Whether reflecting on the battlefield or geo-strategy, his focus is always on what conditions must pre-exist or be put in place if military action is to succeed. While those questions seem straightforward, he says, the answers have been remarkably unrealistic of late: ‘I thought it would be useful if the papers, properly edited and put into context, could be placed in the wider public domain,’ he adds, as we sip army standard coffee brought by Paula.

Incidentally, Bramall rates Monty, for all his sometimes excruciating faults and foibles, as Britain’s ‘greatest professional soldier since the great Duke of Wellington’. Indeed, one of the many instructive delights of The Bramall Papers is the section on generals and generalship. He has always studied history. He says simply: ‘You can’t form a rounded view of current and future strategy without it.’

Bramall himself might not have become a soldier had it not been for the war. He had a place at Oxford but gave it up to enlist. After the war he decided not to take up the deferred offer, but to take a regular commission instead: ‘I was 22 and an acting major. I didn’t think I could go back.’

Neither did his divisional commander, who evidently saw the proverbial field marshal’s baton in the young soldier’s pack, and wrote to an old regimental colleague, General Sir William (later Field Marshal Lord) Slim: ‘I have an officer on my staff who will one day be Chief of the General Staff.’

It is tempting, though, to imagine the roads not taken. While still at Eton, Bramall had two paintings in the RA summer exhibition, and captained the cricket First XI. ‘We were unbeaten that season,’ he says, with undiminished pride even after so long (when he stood down as CDS he became president of the MCC). His mother was a socialist, and his brother a Labour MP during Attlee’s ministry. In the early 1980s, the foreign secretary, Lord Carrington, asked if he’d like to be governor of Hong Kong. ‘I turned it down to be CDS,’ he says, ‘much to the relief of the Foreign Office.’

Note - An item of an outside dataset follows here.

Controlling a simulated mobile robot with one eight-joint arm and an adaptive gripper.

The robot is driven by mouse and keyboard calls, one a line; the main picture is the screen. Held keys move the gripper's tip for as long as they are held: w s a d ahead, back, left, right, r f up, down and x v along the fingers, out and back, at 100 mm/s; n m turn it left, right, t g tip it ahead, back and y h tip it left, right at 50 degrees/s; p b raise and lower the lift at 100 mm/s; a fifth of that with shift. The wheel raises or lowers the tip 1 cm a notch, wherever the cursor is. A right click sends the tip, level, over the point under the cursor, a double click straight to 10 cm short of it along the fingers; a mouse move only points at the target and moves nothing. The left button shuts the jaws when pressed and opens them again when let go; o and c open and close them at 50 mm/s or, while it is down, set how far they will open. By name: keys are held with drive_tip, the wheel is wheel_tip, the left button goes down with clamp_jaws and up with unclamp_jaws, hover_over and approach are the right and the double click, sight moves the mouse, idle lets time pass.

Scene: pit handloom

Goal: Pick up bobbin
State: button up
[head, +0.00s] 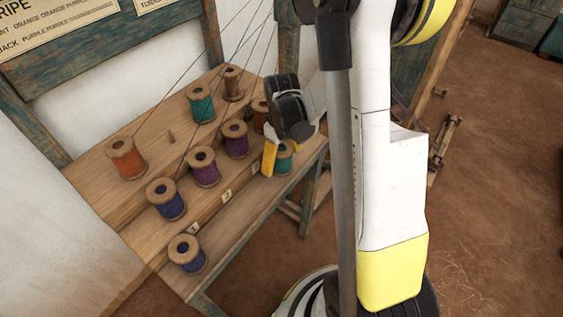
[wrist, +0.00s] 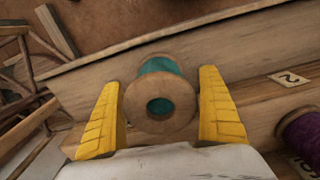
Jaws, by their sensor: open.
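A teal bobbin (wrist: 160,100) with wooden flanges sits between the two yellow fingers of my gripper (wrist: 161,84) in the wrist view, its end hole facing the camera. Gaps show between the bobbin and both fingers. In the head view my gripper (head: 270,160) is over the right end of the rack's front ledge, and the teal bobbin (head: 285,161) is partly hidden behind it. Other bobbins stand upright on the rack: orange (head: 126,160), blue (head: 167,200), another blue (head: 187,253), purple (head: 203,168), another purple (head: 235,141), teal (head: 202,106) and brown (head: 233,84).
A rust bobbin (head: 260,114) is partly hidden by my gripper. Threads run up from the rack. A purple bobbin (wrist: 303,133) is at right in the wrist view. Open floor (head: 500,180) lies at right.

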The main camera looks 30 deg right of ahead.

Over more coffee we speculate on whether the army will be able to attract the sort of quality it has in the past as it shrinks in size seemingly inexorably. ‘There are some very good commanding officers by all accounts. I just hope we’ll be able to keep them.’ A lot will depend, he adds, on whether they’ll be spared the time to think, especially outside the box: ‘They’re all having to spend too much time trying to find savings.’ He has a concern, too about the narrowness that can come from fixating on particular operational experience (meaning Afghanistan). He suddenly picks up his book to find an address he gave, in 1985, to cadets at Sandhurst, and begins reading: ‘My final word to you would be… to cultivate outside interests and pursuits, both adventurously active and intellectually reflective… to see the broader picture, not only those matters of immediate concern,’ adding with a twinkle in his eye, ‘which will, incidentally, make you to others (of both sexes) that much more interesting a person.’

Thinking time in his own career had been at something of a premium, given his continuous engagement in Britain’s long and at times painful withdrawal from Empire, until, in 1970, came a seminal opportunity. By then a brigadier, he attended the Imperial Defence College (later the Royal College of Defence Studies). ‘My academic supervisor was Michael Howard,’ he says, with evident satisfaction. Sir Michael Howard, who had himself won the MC, in Italy, would become Regius Professor of Modern History at Oxford. With his encouragement, Bramall developed, during his year at the IDC, his thoughts on the future application of force. His thesis is the book’s central intellectual position: ‘Force must be considered a strategy for peace quite as much as it always has been for war.’

These days the idea seems unremarkable, but in part this is because when he became CDS, Bramall managed to get the MoD to start thinking beyond present defence policy, the so-called ‘four pillars of defence’ — the strategic nuclear deterrent, the defence of the UK, ground and air forces in Germany and the navy securing the eastern Atlantic — and to consider in addition the UK’s interests beyond the Nato area, notably in the Middle East and south-western Asia. ‘I found it almost as hard to persuade the single-service chiefs as I did Heseltine [Defence Secretary]. They were all preoccupied with the Cold War and — quite rightly, of course — their own service’s interests.’ Nevertheless, Heseltine did eventually agree to release some money to enable the forces to train and provide support in countries judged unstable, or potentially so: ‘The policy became known unofficially as the “fifth pillar”.’

Today, after two decades of war of one type or another, all three services are again considering their strategy for peace: ‘We laid some good foundations then,’ says Bramall, with utter conviction. ‘We’ve just got to get on with it now.’

One of the threads running through the book is, as he puts it, ‘There’s no such thing as “simple soldiering”.’ He shakes his head again: ‘There never was, really.’ It is ironic that soldiers now seem to understand this more than do their political masters, who have been too often prepared to rush to arms, as if from the ultima ratio the solution to complicated problems will mysteriously emerge. That said, Bramall is scathing about certain senior officers who after the debacles of Iraq were keen on wider involvement in Afghanistan, simply wanting to — he quotes one of them, raising his eyebrows — ‘get stuck into some proper soldiering’, by which he means fighting without political consequences.

The Bramall Papers are in their way a unique anthology of strategic and tactical wisdom. They ought perhaps to be inscribed with the words of Caesar Augustus: ‘Young men, hear an old man to whom old men hearkened when he was young.’